Theft by customers costs a typical retail business on average between .7% and 2.2% of annual product revenue. While this can vary by type of retail business, the band of .7% to 2.2% are considered a reasonable guide in costing this to the business.
Things you can do to reduce customer theft in your business …
- Greet customers as they enter and leave. Make eye contact.
- If you have a security system, have a screen on the shop floor in plain sight showing that it is on and filming.
- Have a notice at the door indicating that you have video surveillance.
- Be wary of people in bulky clothing, anyone constantly looking behind or around them, any group of shoppers, anyone distracting attention of staff members, someone looking for too long at an it or someone who is uneasy with an offer of assistance.
- Make a mental or written note of the description of anyone fitting patterns noted in 2.
- Have a policy of reporting suspicious behaviour to the most senior staff member in the shop.
- Consider asking the suspicious person to leave.
- If you are successful in catching someone, let your local newspaper know and post it on Facebook – without identifying the person.
If you suspect that theft has occurred:
- Immediately you are aware of a theft, call the police. Make a clear and concise report.
- Note down everything you can remember including date, time, description of the person(s) involved, what they looked at, your notes about seeing them entering, what they looked at, what they took and that they left without paying. Get all staff involved to make noted without referring to each other.
- If you are comfortable, considerer approaching the person (only after point 1) and saying you think they may have an item they did not pay for. Invite them back to the shop to resolve the matter. If you decide to do this: approach them from the front in a non-threatening way, do not touch them, say something like: Excuse me, I’m with newsXpress XXX, could I speak to you about the merchandise in your coat/purse/bag? Would you please accompany me back into the store? If they run, don’t chase them.
- If they accompany you back to the store, invite them to show you their bag, coat, purse or anything where your goods could be hidden. If it looks like you made a mistake, apologise and let them go. If the goods are found ask what they would like to do about it. If the goods are not found and you remain suspicious, ask them to wait for the police.

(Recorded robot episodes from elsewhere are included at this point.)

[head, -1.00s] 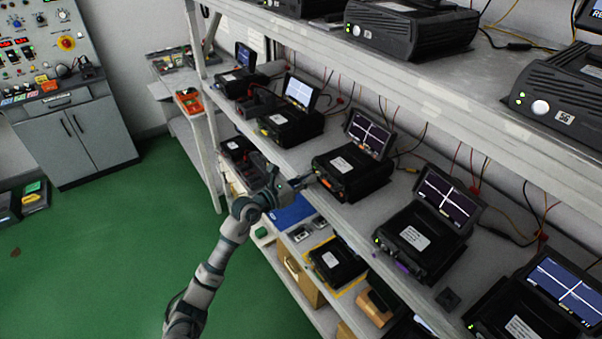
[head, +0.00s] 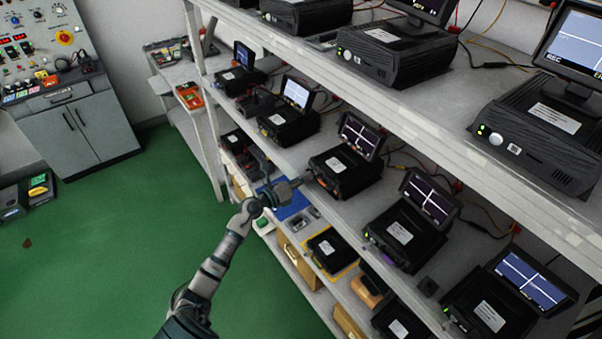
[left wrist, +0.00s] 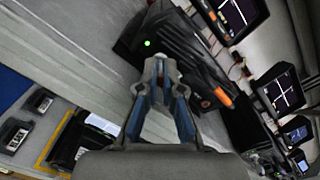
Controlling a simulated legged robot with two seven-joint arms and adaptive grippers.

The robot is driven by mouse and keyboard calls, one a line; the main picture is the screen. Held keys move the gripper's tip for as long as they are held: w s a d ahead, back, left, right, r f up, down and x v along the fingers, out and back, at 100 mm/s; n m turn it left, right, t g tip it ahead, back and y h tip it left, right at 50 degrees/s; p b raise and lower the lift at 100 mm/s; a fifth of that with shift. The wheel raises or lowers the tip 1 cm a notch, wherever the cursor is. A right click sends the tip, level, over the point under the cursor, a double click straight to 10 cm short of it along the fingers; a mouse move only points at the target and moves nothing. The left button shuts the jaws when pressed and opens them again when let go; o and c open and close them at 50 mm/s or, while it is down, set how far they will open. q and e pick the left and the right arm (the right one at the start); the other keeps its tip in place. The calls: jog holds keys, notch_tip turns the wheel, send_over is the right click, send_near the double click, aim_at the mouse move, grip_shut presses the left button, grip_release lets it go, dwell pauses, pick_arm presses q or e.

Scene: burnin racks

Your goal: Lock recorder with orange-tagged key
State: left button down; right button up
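The recorder with the orange tag (head: 337,192) is a black box (head: 345,172) with a white label and a raised screen, on the middle shelf. In the left wrist view the orange tag (left wrist: 221,97) sticks out from the recorder's front, right of my fingers. A green light (left wrist: 147,43) glows on that front. My left gripper (left wrist: 160,66) has its blue-padded fingers drawn together at the tips, close in front of the recorder. Whether a small thing is between the tips is too small to tell. In the head view the left gripper (head: 304,180) is at the recorder's left front corner. My right gripper is not in view.
Similar recorders stand along the same shelf, one with a purple tag (head: 371,240). Larger recorders (head: 395,48) stand on the upper shelf (head: 480,150), whose edge overhangs. A lower shelf holds a blue mat (head: 292,205) and boxes.

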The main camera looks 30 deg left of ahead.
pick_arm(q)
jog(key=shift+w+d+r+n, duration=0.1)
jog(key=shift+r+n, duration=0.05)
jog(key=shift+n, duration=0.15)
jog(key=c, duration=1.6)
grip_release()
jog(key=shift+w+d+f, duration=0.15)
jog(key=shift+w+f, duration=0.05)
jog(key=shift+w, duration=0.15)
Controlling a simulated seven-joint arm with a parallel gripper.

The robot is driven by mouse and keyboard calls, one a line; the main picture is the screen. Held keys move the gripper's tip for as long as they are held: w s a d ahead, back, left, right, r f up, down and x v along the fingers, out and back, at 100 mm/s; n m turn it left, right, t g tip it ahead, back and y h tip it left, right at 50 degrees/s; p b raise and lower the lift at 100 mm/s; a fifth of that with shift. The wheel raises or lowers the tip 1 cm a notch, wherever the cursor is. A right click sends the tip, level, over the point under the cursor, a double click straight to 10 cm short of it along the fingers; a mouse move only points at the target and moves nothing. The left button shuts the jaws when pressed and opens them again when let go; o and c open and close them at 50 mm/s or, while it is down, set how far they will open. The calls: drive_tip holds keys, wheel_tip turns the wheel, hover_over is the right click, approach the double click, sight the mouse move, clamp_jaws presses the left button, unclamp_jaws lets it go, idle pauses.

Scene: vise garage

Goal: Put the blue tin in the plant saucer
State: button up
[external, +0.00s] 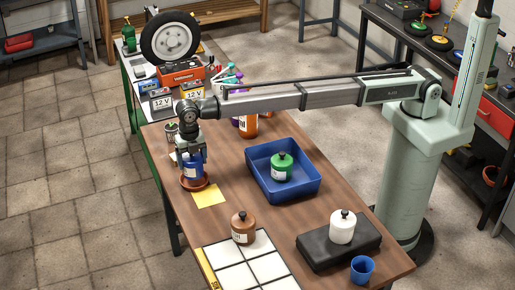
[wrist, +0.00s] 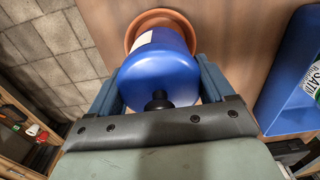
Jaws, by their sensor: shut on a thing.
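The blue tin (external: 194,167) has a white label and a black knob on its lid. In the wrist view the blue tin (wrist: 160,65) sits between the two fingers of my gripper (wrist: 158,92), which is shut on it. My gripper (external: 188,150) points down at the left edge of the wooden table. The terracotta plant saucer (external: 187,185) is under the tin in the external view. In the wrist view the saucer rim (wrist: 160,14) shows behind the tin's far end. I cannot tell whether the tin's base touches the saucer.
A yellow sheet (external: 209,197) lies right of the saucer. A blue tray (external: 307,190) holds a green tin (external: 282,167). A blue cup (external: 362,269) stands at the near right.

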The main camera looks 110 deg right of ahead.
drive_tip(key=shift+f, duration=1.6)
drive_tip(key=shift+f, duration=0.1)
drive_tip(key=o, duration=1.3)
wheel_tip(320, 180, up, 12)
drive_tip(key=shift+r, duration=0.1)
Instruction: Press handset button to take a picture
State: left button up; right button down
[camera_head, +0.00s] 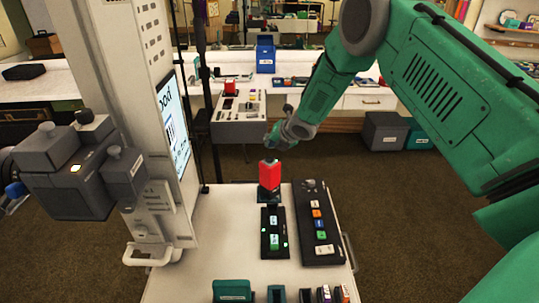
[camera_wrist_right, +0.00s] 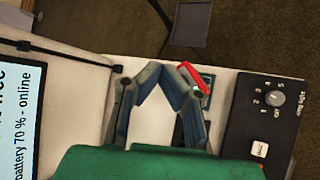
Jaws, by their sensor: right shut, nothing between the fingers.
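A red handset (camera_head: 269,175) stands upright in a dark holder on the white cart top, near its far edge. My right gripper (camera_head: 270,141) is shut and empty just above the handset in the head view. In the right wrist view the closed fingertips (camera_wrist_right: 160,70) meet left of a red edge of the handset (camera_wrist_right: 194,78), which one finger partly covers. I cannot see a button on the handset, nor tell whether a finger touches it.
A black box with green-lit labels (camera_head: 265,245) lies in front of the handset. A button panel with a dial (camera_head: 319,225) lies right of it. A screen (camera_head: 172,120) on a tall white column stands at left. Small items line the cart's front edge.

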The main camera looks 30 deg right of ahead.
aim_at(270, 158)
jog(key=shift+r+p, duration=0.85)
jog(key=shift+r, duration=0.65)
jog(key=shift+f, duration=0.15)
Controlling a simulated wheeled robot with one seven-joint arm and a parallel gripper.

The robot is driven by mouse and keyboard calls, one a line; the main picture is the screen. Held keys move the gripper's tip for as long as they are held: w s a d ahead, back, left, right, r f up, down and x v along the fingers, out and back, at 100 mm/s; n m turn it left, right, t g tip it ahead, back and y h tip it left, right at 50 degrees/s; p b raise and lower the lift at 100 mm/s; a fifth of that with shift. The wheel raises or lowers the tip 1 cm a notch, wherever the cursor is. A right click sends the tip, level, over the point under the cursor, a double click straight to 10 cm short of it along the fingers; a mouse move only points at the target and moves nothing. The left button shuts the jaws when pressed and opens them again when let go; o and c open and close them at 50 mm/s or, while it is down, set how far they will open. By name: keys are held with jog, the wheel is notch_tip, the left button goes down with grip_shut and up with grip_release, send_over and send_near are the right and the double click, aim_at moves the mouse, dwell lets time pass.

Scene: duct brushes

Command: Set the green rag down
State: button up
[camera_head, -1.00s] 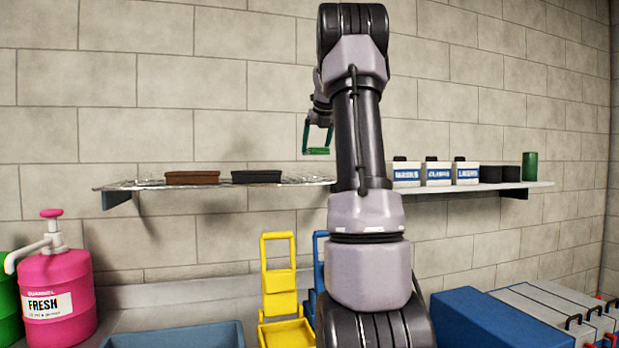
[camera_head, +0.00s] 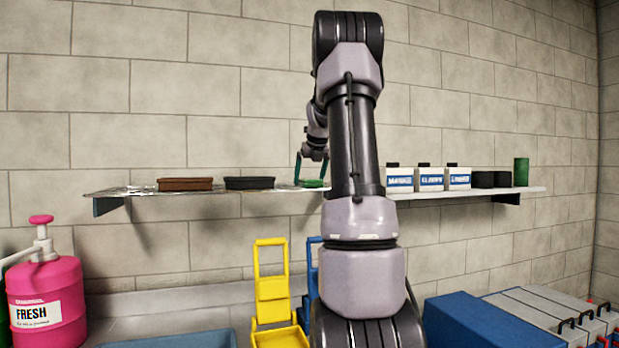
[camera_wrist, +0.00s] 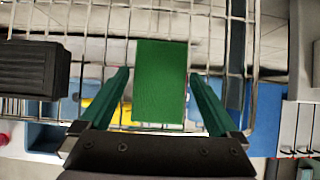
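The green rag (camera_head: 313,183) is a small flat rectangle at the right part of the wire shelf (camera_head: 138,190), left of my arm. In the wrist view the rag (camera_wrist: 161,85) lies on the wire grid. My gripper (camera_head: 311,178) is down at the shelf with its fingers around the rag. In the wrist view the gripper (camera_wrist: 160,73) has one green finger on each side, with a narrow gap between each finger and the rag.
A black brush block (camera_head: 250,183) and a brown one (camera_head: 185,184) lie left of the rag. White labelled bottles (camera_head: 429,179), dark blocks and a green cylinder (camera_head: 521,172) stand on the shelf's right part. Below are a yellow folding stand (camera_head: 271,288) and a pink pump jug (camera_head: 46,303).

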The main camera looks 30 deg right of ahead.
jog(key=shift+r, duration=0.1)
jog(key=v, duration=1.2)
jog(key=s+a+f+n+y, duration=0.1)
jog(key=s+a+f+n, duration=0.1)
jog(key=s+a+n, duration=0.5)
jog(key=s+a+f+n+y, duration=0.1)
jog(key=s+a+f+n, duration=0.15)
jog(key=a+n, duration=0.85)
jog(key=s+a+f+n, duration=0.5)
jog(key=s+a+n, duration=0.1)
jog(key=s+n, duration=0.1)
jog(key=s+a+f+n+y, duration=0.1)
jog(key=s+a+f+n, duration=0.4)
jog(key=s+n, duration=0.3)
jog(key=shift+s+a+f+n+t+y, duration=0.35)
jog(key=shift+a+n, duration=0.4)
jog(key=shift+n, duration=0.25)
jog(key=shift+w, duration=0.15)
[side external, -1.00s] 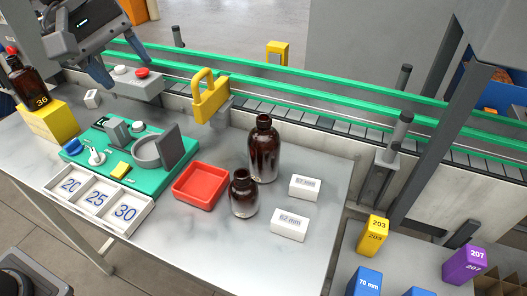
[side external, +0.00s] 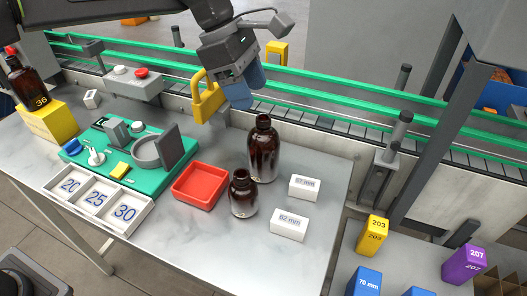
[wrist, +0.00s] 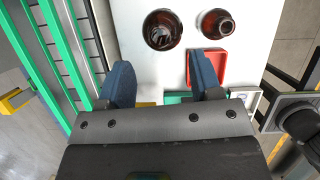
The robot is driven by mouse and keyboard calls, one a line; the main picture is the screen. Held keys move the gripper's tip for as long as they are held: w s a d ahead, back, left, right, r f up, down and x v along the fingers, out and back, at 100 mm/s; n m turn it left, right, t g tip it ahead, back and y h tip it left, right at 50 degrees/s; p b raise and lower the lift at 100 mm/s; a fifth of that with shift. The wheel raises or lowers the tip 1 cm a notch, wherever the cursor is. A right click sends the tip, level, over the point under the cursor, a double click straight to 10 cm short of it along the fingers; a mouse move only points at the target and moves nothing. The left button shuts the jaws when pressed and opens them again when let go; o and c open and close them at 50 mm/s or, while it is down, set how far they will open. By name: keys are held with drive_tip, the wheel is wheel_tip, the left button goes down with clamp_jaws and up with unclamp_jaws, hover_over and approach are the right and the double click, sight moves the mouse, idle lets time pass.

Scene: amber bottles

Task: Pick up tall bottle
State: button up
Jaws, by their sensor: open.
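The tall bottle (side external: 263,152) is dark amber glass and stands upright near the table's back edge. A shorter amber bottle (side external: 242,196) stands in front of it, to its left. My gripper (side external: 247,92) is open and empty, above and slightly left of the tall bottle in the side view, not touching it. In the wrist view, my gripper (wrist: 160,82) shows its two blue fingers spread apart. There the tall bottle (wrist: 162,30) is seen from above, beyond the fingers, and the shorter bottle (wrist: 217,25) is to its right.
A red tray (side external: 200,187) lies left of the bottles, and two white blocks (side external: 304,187) (side external: 289,224) lie to the right. A yellow padlock-shaped piece (side external: 208,99) stands at the back edge. A green-railed conveyor (side external: 330,100) runs behind.

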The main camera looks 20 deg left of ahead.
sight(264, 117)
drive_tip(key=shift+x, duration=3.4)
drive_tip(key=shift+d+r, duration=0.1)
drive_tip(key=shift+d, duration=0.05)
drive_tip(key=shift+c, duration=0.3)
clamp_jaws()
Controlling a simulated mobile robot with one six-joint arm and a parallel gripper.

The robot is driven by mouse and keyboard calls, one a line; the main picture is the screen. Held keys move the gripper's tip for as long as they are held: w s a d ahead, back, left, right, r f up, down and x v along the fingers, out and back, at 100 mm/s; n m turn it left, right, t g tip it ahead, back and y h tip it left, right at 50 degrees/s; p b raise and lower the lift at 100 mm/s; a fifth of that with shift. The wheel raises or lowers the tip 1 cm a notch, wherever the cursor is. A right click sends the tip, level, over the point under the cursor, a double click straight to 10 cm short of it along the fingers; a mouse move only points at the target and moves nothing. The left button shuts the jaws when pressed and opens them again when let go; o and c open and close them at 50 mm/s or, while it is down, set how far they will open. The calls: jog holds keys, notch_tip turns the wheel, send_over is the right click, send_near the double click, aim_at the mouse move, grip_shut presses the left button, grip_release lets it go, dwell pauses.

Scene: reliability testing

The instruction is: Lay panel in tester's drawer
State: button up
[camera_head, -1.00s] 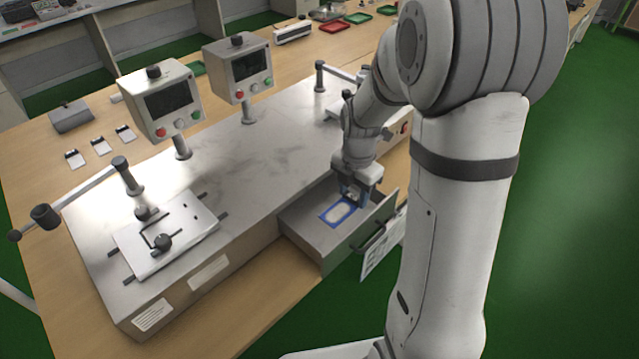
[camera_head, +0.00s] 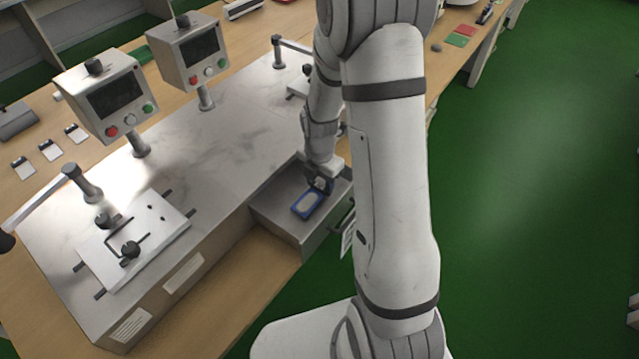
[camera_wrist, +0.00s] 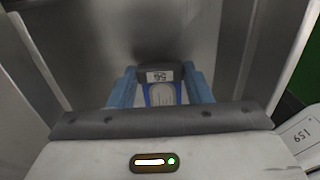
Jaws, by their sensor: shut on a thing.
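The panel (camera_head: 309,203), a small plate with a blue border and pale middle, is inside the outline of the open grey drawer (camera_head: 277,224) in the head view. My gripper (camera_head: 319,185) reaches down into the drawer and is shut on the panel's end. In the wrist view, blue fingertips (camera_wrist: 160,88) stand on both sides of the panel (camera_wrist: 161,95), and its dark end bears the number 56. The drawer's grey walls surround it there. I cannot tell whether the panel touches the drawer floor. The tester (camera_head: 215,135) has a broad metal top.
Two screen boxes (camera_head: 103,95) (camera_head: 190,52) stand on posts on the tester. A clamp plate (camera_head: 135,240) with dark knobs sits at the front left. Several small cards (camera_head: 50,150) lie on the table at left. Green floor (camera_head: 520,200) is clear at right.

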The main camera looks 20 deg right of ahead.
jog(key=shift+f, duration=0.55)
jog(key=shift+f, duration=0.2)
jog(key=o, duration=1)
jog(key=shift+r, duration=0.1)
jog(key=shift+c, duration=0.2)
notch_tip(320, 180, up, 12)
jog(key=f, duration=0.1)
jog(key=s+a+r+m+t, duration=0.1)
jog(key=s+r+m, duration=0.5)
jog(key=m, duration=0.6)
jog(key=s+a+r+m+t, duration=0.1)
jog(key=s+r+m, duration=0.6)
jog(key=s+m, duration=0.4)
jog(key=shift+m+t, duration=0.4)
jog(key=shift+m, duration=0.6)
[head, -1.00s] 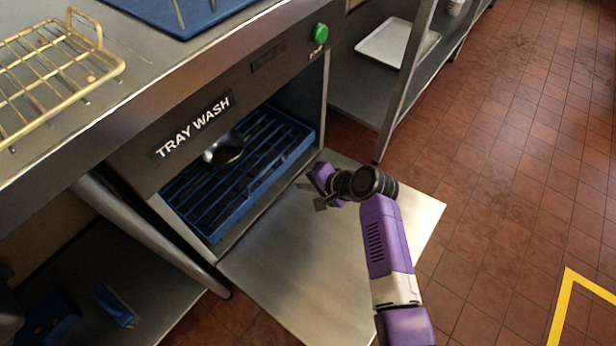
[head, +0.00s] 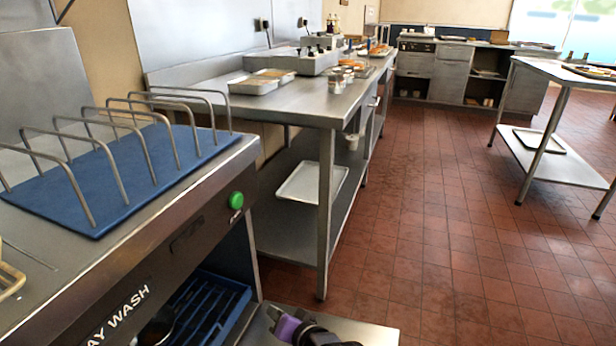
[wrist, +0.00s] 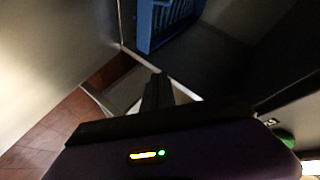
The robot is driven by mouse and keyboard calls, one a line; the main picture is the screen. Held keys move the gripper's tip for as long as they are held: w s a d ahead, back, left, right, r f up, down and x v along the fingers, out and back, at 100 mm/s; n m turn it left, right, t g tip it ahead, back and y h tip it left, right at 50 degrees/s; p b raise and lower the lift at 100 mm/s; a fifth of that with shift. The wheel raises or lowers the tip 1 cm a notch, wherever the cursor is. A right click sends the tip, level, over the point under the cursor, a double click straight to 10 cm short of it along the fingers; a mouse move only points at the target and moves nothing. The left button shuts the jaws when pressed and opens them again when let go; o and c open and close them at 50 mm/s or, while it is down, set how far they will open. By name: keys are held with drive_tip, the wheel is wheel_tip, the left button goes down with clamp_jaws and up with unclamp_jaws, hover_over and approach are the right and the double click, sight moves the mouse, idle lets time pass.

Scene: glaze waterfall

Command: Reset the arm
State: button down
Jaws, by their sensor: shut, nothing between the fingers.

If the person left the store with no opportunity for you to speak to them, consider carefully what you may do with any video footage or photos. While the law varies state to state, police and lawyers advise retailers against publishing photos of videos, especially if there is an accusation that the person identified committed a crime. Such publishing could be used to have the case withdrawn. When you speak with your local police, ask their advice on this.